* **Problem description**:
Find all lines in the records that include the word "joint", and copy them out.

****

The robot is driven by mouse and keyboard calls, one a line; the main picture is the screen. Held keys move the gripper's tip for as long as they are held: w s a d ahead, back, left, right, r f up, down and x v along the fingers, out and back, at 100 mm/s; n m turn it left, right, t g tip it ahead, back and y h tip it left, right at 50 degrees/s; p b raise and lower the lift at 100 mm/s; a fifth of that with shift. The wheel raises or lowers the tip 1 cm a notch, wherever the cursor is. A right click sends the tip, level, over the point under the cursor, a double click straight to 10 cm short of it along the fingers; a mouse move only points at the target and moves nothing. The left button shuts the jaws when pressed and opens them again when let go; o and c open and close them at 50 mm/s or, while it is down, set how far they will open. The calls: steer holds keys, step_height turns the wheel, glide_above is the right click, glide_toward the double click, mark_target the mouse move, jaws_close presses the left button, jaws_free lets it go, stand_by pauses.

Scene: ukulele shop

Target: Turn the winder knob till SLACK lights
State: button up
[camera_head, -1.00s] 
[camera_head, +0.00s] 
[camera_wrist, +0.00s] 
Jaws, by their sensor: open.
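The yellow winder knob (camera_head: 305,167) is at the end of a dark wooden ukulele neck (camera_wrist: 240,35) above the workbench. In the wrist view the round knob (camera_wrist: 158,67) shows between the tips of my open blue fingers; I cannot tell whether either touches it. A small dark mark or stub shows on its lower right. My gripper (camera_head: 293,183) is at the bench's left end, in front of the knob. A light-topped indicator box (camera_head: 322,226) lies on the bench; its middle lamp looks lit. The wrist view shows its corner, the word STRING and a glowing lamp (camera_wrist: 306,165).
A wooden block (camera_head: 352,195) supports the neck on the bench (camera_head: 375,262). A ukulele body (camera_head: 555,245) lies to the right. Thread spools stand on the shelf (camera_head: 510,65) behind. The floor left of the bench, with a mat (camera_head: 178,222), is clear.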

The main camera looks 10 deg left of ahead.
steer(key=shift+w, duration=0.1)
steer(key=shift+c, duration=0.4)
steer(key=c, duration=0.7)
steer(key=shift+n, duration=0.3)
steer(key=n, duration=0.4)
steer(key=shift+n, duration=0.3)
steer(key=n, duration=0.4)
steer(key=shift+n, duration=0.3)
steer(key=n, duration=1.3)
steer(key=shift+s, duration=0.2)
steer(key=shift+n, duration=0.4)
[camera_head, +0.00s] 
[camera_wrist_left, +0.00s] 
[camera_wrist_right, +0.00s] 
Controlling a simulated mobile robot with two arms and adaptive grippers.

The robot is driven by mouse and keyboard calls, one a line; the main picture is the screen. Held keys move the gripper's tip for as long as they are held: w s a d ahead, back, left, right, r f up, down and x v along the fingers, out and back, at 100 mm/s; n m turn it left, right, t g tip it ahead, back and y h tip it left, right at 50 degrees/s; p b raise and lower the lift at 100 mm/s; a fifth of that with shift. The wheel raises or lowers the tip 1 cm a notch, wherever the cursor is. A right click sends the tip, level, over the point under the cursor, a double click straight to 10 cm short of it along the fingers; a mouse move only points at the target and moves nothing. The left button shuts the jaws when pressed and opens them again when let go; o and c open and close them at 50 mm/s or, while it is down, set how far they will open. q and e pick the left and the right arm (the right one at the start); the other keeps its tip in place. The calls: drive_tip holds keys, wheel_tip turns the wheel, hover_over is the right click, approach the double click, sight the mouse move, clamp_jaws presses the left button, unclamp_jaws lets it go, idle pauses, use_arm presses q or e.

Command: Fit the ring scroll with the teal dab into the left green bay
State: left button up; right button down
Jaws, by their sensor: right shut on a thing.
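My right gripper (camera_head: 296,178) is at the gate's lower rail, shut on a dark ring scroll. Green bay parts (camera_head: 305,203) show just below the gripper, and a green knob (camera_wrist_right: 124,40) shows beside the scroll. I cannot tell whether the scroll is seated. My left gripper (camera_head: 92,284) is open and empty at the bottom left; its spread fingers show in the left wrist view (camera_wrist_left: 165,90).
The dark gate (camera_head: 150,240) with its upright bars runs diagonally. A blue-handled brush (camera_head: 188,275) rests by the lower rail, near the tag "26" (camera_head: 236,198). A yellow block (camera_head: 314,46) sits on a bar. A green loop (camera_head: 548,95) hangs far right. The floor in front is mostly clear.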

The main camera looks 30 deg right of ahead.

****

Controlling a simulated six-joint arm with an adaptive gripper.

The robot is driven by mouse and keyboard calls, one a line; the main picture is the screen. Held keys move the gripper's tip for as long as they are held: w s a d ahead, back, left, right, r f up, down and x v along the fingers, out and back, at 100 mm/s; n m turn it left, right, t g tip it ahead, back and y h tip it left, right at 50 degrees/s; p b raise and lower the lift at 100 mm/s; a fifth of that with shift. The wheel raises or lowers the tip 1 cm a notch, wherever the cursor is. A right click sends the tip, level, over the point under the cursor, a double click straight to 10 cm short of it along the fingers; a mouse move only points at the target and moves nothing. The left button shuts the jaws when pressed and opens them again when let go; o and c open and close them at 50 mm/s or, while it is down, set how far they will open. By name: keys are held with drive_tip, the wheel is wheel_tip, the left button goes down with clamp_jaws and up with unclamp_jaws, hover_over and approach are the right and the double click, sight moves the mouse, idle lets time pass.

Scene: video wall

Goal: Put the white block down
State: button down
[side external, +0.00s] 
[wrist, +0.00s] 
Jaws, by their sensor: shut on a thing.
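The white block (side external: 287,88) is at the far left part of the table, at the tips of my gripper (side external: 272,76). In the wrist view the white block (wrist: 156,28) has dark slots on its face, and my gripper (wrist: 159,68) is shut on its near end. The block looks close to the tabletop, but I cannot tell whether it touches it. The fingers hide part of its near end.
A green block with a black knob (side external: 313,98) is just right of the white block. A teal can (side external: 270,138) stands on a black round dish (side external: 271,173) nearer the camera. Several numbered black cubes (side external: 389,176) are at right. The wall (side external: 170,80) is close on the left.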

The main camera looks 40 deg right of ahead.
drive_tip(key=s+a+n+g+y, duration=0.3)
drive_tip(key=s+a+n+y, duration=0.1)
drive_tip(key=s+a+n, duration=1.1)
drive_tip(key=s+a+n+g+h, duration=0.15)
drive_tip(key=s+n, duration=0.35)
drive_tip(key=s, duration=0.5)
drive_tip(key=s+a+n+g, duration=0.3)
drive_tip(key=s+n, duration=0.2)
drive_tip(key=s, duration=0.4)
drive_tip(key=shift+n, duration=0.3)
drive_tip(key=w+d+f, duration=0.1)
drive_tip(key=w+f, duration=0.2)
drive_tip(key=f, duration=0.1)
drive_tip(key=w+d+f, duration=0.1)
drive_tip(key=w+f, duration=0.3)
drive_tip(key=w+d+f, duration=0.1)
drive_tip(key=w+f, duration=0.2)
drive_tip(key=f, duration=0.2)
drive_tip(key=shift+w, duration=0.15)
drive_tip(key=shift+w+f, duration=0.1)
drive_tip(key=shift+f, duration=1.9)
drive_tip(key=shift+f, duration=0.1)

****

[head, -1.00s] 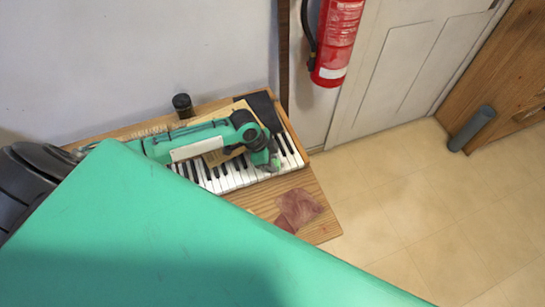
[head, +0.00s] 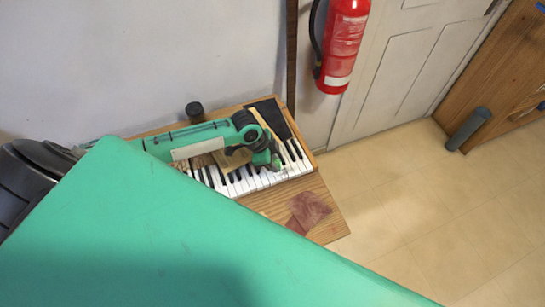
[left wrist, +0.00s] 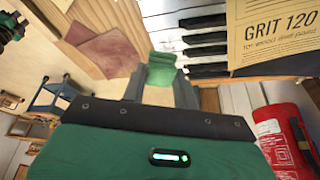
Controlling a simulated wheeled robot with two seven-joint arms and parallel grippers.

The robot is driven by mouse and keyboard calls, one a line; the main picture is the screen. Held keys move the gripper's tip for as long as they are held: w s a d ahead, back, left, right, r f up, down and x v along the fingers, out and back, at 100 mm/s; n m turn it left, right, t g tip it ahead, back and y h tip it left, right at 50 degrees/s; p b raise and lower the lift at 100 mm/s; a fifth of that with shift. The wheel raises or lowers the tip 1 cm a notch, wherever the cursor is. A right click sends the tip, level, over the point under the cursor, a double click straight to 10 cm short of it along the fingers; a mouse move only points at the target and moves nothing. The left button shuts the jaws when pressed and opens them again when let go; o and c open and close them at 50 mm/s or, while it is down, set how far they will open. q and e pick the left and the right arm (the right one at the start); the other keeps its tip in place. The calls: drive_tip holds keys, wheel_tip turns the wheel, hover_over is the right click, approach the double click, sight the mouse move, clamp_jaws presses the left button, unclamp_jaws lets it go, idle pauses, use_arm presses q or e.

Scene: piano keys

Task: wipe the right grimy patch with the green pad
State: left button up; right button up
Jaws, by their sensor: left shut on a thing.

****

* **Solution below**:
Controlling a simulated six-joint arm with an adaptive gripper.
Controlling a simulated wheeled robot with two seven-joint arms and parallel grippers.

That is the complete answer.